>> Begin

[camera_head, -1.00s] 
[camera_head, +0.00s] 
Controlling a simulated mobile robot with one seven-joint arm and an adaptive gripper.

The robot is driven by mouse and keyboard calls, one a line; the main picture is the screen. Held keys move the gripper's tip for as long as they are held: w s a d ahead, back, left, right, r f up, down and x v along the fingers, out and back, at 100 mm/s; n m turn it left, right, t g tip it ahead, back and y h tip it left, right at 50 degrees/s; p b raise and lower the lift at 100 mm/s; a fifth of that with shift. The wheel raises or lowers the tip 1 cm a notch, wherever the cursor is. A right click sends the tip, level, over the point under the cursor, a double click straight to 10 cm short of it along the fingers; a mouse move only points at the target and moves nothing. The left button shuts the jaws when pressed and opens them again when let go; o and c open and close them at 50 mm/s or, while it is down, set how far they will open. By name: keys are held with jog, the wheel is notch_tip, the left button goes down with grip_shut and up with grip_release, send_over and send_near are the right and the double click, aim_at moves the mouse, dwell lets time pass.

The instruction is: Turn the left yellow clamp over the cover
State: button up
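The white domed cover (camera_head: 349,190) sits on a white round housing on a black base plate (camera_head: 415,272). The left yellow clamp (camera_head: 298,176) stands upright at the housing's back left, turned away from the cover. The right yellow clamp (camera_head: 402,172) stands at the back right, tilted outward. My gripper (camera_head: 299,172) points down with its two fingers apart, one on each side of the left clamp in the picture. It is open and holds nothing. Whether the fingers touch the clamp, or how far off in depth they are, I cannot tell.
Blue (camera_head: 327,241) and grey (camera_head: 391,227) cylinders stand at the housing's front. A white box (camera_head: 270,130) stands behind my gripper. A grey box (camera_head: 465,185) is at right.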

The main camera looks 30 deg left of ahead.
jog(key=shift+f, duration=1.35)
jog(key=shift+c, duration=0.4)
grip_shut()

>> End
>> Begin

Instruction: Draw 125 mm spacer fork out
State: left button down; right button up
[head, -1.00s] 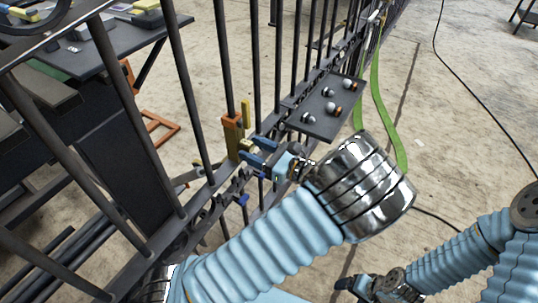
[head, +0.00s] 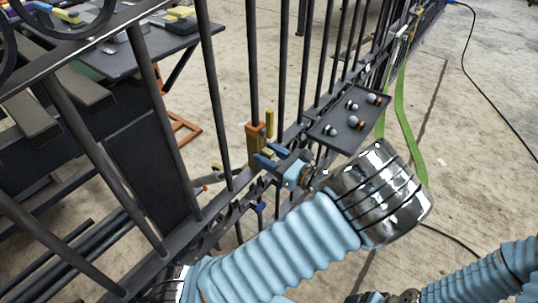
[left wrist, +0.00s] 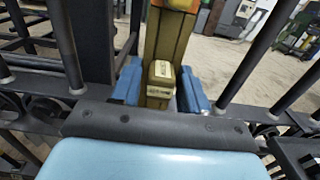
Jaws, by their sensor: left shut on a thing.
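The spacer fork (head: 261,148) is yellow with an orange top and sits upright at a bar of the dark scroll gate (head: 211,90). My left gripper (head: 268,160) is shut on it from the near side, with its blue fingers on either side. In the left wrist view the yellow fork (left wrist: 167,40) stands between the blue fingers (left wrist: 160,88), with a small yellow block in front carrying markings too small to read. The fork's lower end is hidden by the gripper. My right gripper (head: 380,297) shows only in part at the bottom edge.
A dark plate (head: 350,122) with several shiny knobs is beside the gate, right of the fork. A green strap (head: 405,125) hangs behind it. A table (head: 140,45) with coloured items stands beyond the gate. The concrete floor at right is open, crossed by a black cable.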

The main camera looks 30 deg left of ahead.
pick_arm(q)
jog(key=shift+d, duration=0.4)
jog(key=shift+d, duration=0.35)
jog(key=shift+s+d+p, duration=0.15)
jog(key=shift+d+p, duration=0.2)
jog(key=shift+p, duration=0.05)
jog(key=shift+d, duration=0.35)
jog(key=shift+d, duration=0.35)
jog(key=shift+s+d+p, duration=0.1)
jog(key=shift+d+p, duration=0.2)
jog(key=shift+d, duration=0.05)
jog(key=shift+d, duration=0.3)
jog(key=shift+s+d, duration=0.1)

>> End

**What is asked**
Emit only the lines from the one containing "[camera_head, -1.00s]" through the one containing "Controlling a simulated", copied exactly.

**Problem solution**
[camera_head, -1.00s] 
[camera_head, +0.00s] 
Controlling a simulated mobile robot with one seven-joint arm and an adaptive gripper.

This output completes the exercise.